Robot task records
******

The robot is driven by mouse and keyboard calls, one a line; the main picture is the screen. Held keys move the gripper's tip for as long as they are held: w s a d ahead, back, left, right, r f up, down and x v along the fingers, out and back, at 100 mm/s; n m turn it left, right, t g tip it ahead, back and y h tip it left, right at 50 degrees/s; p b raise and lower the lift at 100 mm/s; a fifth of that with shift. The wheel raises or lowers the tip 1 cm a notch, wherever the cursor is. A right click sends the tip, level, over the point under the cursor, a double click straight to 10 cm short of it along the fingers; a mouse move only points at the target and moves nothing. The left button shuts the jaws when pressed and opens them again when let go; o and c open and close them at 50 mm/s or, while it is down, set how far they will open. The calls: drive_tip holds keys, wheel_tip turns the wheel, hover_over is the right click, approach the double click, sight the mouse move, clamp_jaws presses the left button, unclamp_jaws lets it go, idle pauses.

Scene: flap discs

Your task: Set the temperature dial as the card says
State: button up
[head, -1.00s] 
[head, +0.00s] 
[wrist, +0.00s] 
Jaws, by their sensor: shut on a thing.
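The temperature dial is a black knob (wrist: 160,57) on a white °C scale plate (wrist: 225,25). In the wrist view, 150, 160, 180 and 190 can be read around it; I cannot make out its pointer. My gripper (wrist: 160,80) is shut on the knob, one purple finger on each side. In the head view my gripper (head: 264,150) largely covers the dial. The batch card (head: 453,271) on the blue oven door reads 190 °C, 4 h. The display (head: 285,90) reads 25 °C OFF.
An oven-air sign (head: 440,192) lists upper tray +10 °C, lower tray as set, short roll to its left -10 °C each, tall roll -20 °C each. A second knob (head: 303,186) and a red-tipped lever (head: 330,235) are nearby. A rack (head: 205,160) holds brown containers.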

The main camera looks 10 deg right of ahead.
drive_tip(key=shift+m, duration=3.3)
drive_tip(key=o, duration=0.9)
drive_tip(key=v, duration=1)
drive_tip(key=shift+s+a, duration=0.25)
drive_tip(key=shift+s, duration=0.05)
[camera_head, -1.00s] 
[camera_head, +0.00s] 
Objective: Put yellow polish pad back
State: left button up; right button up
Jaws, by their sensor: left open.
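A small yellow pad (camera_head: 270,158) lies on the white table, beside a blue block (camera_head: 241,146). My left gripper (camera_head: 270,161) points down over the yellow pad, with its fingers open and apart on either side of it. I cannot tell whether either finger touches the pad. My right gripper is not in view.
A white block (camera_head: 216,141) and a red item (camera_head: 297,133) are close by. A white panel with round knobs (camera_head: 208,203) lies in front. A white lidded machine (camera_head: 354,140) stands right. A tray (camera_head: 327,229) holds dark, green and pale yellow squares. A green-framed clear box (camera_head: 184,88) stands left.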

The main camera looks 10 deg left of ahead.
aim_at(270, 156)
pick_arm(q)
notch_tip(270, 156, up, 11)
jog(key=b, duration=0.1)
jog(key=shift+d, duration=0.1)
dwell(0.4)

******

TASK DIRECTIONS
Repeat exactly the lines from the one containing "Jaws, by their sensor: left open." through the last line of the records above, both included, and nothing else.

ANSWER TO THIS EXERCISE
Jaws, by their sensor: left open.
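A small yellow pad (camera_head: 270,158) lies on the white table, beside a blue block (camera_head: 241,146). My left gripper (camera_head: 270,161) points down over the yellow pad, with its fingers open and apart on either side of it. I cannot tell whether either finger touches the pad. My right gripper is not in view.
A white block (camera_head: 216,141) and a red item (camera_head: 297,133) are close by. A white panel with round knobs (camera_head: 208,203) lies in front. A white lidded machine (camera_head: 354,140) stands right. A tray (camera_head: 327,229) holds dark, green and pale yellow squares. A green-framed clear box (camera_head: 184,88) stands left.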

The main camera looks 10 deg left of ahead.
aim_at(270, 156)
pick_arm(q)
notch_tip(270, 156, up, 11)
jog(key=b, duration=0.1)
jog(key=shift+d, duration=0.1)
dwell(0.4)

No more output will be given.